Your plan needs to be right the first time and the content needs to be accurate, clear, concise and correct.
More often than not business plans need to be completed by a certain date and hence the final stages can be rushed, a classic pitfall.
Consequently, in many instances the final output does not do justice to the plan. Attention to detail at the end is vital, so ensure you have a completed plan with references and formatted correctly. Also ensure the content of the plan has been edited down to a digestible size, use appendices for details.
Get someone removed from the process to proof the plan. If a presentation is part of the process, it should reflect the Executive Summary.

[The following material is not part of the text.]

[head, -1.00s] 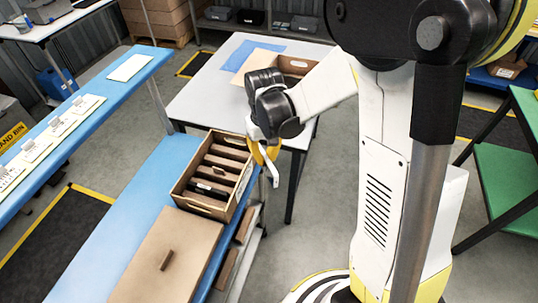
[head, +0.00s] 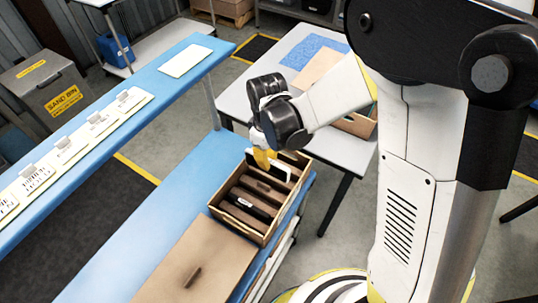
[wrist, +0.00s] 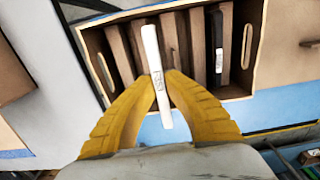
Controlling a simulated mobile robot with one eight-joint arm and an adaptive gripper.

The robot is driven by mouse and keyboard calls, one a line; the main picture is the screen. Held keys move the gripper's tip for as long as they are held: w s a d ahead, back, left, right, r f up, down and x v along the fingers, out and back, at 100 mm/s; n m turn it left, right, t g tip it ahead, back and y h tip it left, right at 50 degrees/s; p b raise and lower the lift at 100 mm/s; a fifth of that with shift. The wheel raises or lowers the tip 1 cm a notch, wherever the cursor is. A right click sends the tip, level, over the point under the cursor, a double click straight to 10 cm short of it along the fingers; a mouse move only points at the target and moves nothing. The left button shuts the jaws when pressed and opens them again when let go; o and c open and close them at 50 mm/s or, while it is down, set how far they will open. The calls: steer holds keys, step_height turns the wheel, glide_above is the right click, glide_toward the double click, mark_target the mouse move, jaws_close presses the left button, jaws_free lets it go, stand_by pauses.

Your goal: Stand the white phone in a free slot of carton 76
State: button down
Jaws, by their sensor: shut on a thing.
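My gripper (head: 264,160) is shut on the white phone (head: 282,168), over the far end of an open brown carton (head: 238,228). In the wrist view, the yellow fingers (wrist: 160,90) pinch the narrow, edge-on phone (wrist: 152,50). Its far end overlaps the carton's dividers (wrist: 172,45); I cannot tell whether it is inside a slot or above one. A black phone (head: 250,207) stands in a slot nearer the carton's other end, and shows in the wrist view (wrist: 218,50). No number is readable on the carton.
The carton stands on a blue bench beside a flat brown board (head: 180,245) with a raised handle. A grey table (head: 240,92) holds another carton (head: 358,125). A raised blue shelf (head: 150,85) with label cards runs along the left.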

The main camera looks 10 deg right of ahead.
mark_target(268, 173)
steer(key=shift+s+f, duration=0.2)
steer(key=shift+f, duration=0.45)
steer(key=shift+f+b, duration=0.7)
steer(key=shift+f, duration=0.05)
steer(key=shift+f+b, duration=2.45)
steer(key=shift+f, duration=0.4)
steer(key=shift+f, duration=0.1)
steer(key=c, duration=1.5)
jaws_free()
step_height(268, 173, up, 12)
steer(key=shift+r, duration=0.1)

In Summary The top 12 Business Planning Mistakes
Business plans by definition have a purpose of communicating a course of action so make sure they do that primary role. Support inevitably means resources with the primary aim of the plan often being to secure financial investment. Explain the invest what it will be used for and how it will be protected from these classic pitfalls and cliff edges.
Writing a successful business plan is all about preparation, about being as thorough in your research and planning as is possible. By avoiding the cliff edges and pitfalls above, the chances of the plan objectives being met increase substantially.